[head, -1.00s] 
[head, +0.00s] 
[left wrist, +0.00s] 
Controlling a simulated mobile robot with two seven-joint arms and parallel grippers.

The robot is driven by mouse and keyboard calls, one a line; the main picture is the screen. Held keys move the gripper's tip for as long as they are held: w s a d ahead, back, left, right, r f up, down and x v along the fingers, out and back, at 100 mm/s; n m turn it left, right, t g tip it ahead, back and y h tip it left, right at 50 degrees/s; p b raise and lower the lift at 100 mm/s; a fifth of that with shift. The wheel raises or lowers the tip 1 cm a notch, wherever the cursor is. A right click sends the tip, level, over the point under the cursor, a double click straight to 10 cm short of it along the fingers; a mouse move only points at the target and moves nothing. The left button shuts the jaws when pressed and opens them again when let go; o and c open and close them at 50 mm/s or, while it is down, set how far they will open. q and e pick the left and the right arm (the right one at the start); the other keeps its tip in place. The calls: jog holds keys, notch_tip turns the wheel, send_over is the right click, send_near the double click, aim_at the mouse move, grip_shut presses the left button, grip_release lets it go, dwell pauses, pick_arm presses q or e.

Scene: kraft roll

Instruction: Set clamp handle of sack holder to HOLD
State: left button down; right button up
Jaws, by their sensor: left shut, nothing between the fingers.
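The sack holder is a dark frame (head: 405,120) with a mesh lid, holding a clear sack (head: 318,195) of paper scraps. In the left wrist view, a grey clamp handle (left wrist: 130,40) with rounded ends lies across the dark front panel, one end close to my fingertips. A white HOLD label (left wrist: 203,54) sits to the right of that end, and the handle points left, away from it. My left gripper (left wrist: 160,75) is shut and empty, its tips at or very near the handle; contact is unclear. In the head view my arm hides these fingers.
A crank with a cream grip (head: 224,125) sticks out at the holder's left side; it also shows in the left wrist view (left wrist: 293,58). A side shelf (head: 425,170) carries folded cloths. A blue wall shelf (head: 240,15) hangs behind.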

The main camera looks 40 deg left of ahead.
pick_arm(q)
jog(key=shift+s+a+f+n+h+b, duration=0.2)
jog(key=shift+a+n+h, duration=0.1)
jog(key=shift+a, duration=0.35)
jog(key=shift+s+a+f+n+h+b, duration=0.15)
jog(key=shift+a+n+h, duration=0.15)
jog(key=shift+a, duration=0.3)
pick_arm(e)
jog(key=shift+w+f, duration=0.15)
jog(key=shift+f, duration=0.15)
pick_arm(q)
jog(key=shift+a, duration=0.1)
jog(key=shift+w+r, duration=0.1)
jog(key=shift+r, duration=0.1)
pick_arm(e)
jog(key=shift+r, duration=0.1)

# Exercise description:
Give only the number of lines in the listing above that include the string "button".

# Final result:
2